▶ [Written problem] Return the material word for word. Do not include the pictures.
======
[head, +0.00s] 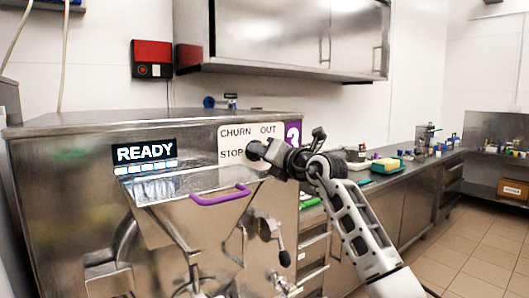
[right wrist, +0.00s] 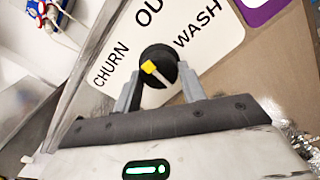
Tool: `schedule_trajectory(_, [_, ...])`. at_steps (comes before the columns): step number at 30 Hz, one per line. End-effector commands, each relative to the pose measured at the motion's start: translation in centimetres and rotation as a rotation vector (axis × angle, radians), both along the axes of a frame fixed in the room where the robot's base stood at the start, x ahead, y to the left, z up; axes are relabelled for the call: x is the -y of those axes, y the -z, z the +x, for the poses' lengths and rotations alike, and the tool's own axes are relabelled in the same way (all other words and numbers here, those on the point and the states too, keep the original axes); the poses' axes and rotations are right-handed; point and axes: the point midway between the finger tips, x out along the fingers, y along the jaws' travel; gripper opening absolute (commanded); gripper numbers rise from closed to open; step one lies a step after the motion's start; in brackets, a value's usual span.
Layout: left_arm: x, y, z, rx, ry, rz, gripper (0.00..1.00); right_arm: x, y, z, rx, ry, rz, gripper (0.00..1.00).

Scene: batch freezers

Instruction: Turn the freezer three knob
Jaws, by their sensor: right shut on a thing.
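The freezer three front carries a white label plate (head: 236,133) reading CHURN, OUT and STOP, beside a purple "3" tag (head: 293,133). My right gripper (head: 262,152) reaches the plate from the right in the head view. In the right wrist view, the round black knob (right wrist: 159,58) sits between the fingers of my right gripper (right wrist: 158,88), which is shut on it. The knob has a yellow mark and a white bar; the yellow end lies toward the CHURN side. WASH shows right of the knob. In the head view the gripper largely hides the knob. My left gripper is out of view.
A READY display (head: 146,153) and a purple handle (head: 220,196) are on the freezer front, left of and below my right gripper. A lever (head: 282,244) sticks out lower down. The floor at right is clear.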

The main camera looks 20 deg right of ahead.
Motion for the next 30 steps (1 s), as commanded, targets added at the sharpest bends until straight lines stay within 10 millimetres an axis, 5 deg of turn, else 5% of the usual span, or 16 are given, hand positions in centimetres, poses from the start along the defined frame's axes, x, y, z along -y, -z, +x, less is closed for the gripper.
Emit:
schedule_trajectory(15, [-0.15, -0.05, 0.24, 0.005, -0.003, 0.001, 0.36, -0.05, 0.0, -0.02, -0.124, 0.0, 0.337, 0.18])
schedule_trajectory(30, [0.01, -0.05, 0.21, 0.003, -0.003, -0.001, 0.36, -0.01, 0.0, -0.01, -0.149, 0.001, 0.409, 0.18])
======
▶ [Solution for this problem]
[head, +0.00s] 
[right wrist, +0.00s] 
Tool: `schedule_trajectory(_, [_, ...])`. at_steps (comes before the columns): step number at 30 Hz, one per line. End-effector commands, each relative to the pose measured at the motion's start: translation in centimetres and rotation as a rotation vector (axis × angle, radians), both along the axes of a frame fixed in the room where the robot's base stood at the start, x ahead, y to the left, z up; axes are relabelled for the call: x is the -y of those axes, y the -z, z the +x, for the poses' lengths and rotations alike, and the tool's own axes are relabelled in the same way (all other words and numbers here, those on the point and the states too, keep the original axes); the poses' axes and rotations are right-handed; point and axes: the point midway between the finger tips, x out along the fingers, y along the jaws' travel; gripper opening absolute (commanded); gripper numbers rise from closed to open; step one lies a step after the motion's start; in brackets, a value's usual span.
Layout: left_arm: x, y, z, rx, ry, rz, gripper (0.00..1.00); right_arm: x, y, z, rx, ry, rz, gripper (0.00..1.00).

Scene: batch freezers

Instruction: Turn the freezer three knob
Jaws, by their sensor: right shut on a thing.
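The freezer three front carries a white label plate (head: 236,133) reading CHURN, OUT and STOP, beside a purple "3" tag (head: 293,133). My right gripper (head: 262,152) reaches the plate from the right in the head view. In the right wrist view, the round black knob (right wrist: 159,58) sits between the fingers of my right gripper (right wrist: 158,88), which is shut on it. The knob has a yellow mark and a white bar; the yellow end lies toward the CHURN side. WASH shows right of the knob. In the head view the gripper largely hides the knob. My left gripper is out of view.
A READY display (head: 146,153) and a purple handle (head: 220,196) are on the freezer front, left of and below my right gripper. A lever (head: 282,244) sticks out lower down. The floor at right is clear.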

The main camera looks 20 deg right of ahead.
Motion for the next 30 steps (1 s), as commanded, targets added at the sharpest bends until straight lines stay within 10 millimetres an axis, 5 deg of turn, else 5% of the usual span, or 16 are given, hand positions in centimetres, poses from the start along the defined frame's axes, x, y, z along -y, -z, +x, less is closed for the gripper.
Emit:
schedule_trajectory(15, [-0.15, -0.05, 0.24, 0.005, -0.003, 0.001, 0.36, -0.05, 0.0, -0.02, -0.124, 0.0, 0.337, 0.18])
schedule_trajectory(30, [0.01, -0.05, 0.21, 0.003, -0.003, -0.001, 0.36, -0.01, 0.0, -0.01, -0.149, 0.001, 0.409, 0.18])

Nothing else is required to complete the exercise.